Having to Define Blackness

I’m a black actor. Here’s how inequality works when you’re not famous.
by Bear Bellinger on February 12, 2016

I walk into the theater; the director, his assistant, and an intern are seated behind a table. The music director is set up on my left to accompany me on piano. I say a pleasant hello, gather myself, check to make sure the music director knows my tempo, and began to sing:

"I'm a colored spade, a Negro, a black nigger..."

I'm auditioning for Hair, the groundbreaking rock musical on hippie culture, race, and sexuality during the late '60s. I'm asked to prepare Hud's song "Colored Spade," which is basically a list of every imaginable slur for black people. As I finish up, content with the line I had just walked between anger and pain, I look up at the four white faces staring back at me. The director stands up, smiling broadly, walks over to me, and says:

"Great, great job, Bear. I'd like for you to do it again. This time I want you to imagine if you were a black man and someone was saying all of these things to you."

I look down at my skin to reaffirm what I already know: Yup, I am still a black man. Here I am, yet again, the only black man in a sea of white faces, being asked by people with no reference point to have a "blacker" reaction, to respond more "authentically." I sang the song again. I won the role.

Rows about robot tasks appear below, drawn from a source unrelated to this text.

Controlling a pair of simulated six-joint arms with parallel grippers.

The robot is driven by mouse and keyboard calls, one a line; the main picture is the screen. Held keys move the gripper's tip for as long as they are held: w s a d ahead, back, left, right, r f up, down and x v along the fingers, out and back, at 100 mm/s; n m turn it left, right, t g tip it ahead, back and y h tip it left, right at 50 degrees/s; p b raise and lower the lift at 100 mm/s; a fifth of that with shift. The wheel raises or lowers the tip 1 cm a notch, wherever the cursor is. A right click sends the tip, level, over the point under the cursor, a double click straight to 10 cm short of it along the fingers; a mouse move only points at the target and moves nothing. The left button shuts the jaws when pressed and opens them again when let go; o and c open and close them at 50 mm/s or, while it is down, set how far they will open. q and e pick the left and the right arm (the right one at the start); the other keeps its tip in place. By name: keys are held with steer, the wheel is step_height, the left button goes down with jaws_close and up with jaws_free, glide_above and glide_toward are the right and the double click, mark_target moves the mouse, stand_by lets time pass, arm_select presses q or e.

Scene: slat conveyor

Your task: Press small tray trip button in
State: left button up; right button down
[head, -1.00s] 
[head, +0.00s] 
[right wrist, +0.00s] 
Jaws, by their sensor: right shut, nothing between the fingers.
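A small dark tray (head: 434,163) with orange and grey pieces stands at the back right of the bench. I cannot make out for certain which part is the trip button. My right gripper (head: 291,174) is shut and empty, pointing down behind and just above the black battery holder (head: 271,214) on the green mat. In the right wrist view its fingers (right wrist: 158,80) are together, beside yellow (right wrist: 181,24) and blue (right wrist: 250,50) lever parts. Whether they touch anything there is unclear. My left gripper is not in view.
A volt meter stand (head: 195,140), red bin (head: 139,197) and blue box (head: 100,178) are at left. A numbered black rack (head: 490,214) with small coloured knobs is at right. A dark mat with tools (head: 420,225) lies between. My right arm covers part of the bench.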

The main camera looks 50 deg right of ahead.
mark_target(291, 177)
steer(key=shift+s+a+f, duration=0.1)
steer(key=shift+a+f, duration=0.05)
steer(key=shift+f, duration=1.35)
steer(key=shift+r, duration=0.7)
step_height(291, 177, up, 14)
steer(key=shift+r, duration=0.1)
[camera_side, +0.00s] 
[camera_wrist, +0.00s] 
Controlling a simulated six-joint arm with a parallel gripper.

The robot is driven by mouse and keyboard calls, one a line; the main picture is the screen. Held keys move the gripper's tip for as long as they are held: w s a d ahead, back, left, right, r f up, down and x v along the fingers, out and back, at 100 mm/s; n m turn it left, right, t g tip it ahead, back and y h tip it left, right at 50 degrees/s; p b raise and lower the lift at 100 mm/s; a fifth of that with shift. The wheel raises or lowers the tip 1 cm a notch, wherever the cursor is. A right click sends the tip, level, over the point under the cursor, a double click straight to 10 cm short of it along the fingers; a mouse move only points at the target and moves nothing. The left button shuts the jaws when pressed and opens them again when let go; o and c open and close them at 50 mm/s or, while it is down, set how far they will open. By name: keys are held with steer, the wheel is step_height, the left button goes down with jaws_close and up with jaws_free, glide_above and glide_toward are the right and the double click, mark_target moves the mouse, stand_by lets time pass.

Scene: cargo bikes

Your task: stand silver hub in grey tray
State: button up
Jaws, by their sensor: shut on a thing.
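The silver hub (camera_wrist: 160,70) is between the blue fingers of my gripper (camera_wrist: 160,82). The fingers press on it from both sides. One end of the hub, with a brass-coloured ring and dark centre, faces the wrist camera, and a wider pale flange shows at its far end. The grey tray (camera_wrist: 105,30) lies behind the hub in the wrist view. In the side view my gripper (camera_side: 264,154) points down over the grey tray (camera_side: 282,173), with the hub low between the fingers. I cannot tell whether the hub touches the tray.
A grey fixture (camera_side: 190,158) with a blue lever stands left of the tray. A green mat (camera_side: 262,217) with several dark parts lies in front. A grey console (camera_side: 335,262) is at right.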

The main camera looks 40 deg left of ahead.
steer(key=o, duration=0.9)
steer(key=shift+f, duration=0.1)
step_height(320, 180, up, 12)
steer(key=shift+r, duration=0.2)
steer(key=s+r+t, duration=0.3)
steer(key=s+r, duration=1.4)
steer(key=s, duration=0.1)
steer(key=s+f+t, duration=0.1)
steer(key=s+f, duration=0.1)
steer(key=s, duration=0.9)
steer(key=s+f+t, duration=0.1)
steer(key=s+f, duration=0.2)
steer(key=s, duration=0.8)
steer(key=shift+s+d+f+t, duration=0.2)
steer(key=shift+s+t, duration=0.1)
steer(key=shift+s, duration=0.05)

Another day in the life of a blacktor.

I have been a working actor in the Chicagoland area for seven years now. That includes time auditioning for, and performing in, anything from musicals to plays to variety shows to TV to movies. The one common denominator, in all this time, is that I am a black man constantly having to conform my blackness to what white people, mainly men, on the other side of the table believe to be true. These men have no ill intent in their ideas about or depictions of blackness; they also have no lived experience. And mine, as the only actual black person in the room, is almost never valued or understood.